[REQUEST]: Repeat the listing word for word. No pictures belong in the copy.

[DATA]:
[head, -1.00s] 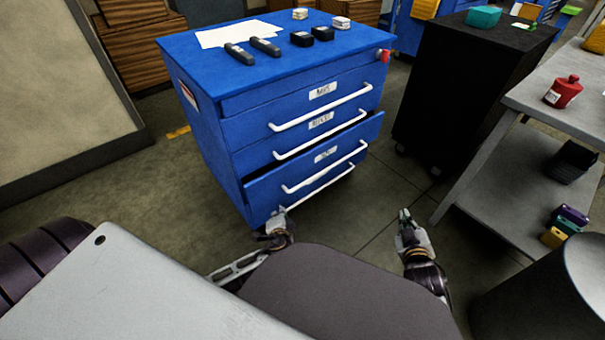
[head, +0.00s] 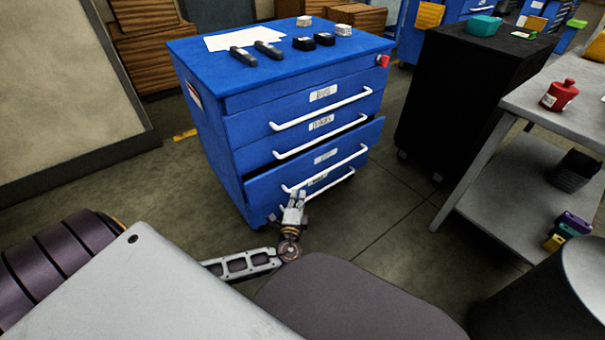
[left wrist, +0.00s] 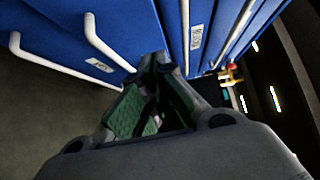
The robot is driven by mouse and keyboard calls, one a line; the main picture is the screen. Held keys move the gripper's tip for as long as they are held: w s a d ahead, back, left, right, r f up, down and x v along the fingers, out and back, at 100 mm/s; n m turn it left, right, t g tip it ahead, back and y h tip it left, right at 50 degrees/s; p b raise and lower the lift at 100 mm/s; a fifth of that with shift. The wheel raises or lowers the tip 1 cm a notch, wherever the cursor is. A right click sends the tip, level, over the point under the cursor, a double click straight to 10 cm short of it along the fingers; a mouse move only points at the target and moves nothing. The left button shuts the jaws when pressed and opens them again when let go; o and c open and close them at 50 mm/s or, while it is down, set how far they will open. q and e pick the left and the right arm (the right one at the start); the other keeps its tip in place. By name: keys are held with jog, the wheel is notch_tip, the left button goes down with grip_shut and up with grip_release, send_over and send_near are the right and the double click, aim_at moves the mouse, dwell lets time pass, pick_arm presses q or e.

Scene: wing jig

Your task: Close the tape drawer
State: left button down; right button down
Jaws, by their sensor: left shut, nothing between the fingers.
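The blue drawer cabinet (head: 210,140) stands in front of me. Its third drawer from the top (head: 345,149) sticks out, with a dark gap above its front. The label on it is too small to read, so I cannot confirm that it is the tape drawer. My left gripper (head: 297,194) is shut and empty, by the lower drawer fronts near the left end of the white handles. In the left wrist view its fingertips (left wrist: 155,62) are close to the blue fronts; I cannot tell whether they touch. My right gripper is not in view.
Two dark tools (head: 255,53), small black boxes (head: 314,41) and white paper (head: 230,38) lie on the cabinet top. A black cabinet (head: 450,100) and a grey shelf table (head: 545,112) stand at the right. Floor between them is clear.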

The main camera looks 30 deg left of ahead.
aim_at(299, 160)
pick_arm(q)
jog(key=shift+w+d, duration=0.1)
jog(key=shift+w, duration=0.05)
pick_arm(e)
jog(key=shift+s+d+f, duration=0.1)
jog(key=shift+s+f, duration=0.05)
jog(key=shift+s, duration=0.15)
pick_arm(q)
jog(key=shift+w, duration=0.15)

[EXERCISE RESPONSE]:
[head, -1.00s] 
[head, +0.00s] 
[left wrist, +0.00s] 
The robot is driven by mouse and keyboard calls, one a line; the main picture is the screen. Held keys move the gripper's tip for as long as they are held: w s a d ahead, back, left, right, r f up, down and x v along the fingers, out and back, at 100 mm/s; n m turn it left, right, t g tip it ahead, back and y h tip it left, right at 50 degrees/s; p b raise and lower the lift at 100 mm/s; a fifth of that with shift. The wheel raises or lowers the tip 1 cm a notch, wherever the cursor is. A right click sends the tip, level, over the point under the cursor, a double click straight to 10 cm short of it along the fingers; a mouse move only points at the target and moves nothing. The left button shuts the jaws when pressed and opens them again when let go; o and c open and close them at 50 mm/s or, while it is down, set how far they will open. q and e pick the left and the right arm (the right one at the start); the other keeps its tip in place. By name: keys are held with jog, the wheel is notch_tip, the left button goes down with grip_shut and up with grip_release, send_over and send_near are the right and the double click, aim_at moves the mouse, dwell lets time pass, pick_arm presses q or e.

Scene: wing jig

Your task: Close the tape drawer
State: left button down; right button down
Jaws, by their sensor: left shut, nothing between the fingers.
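The blue drawer cabinet (head: 210,140) stands in front of me. Its third drawer from the top (head: 345,149) sticks out, with a dark gap above its front. The label on it is too small to read, so I cannot confirm that it is the tape drawer. My left gripper (head: 297,194) is shut and empty, by the lower drawer fronts near the left end of the white handles. In the left wrist view its fingertips (left wrist: 155,62) are close to the blue fronts; I cannot tell whether they touch. My right gripper is not in view.
Two dark tools (head: 255,53), small black boxes (head: 314,41) and white paper (head: 230,38) lie on the cabinet top. A black cabinet (head: 450,100) and a grey shelf table (head: 545,112) stand at the right. Floor between them is clear.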

The main camera looks 30 deg left of ahead.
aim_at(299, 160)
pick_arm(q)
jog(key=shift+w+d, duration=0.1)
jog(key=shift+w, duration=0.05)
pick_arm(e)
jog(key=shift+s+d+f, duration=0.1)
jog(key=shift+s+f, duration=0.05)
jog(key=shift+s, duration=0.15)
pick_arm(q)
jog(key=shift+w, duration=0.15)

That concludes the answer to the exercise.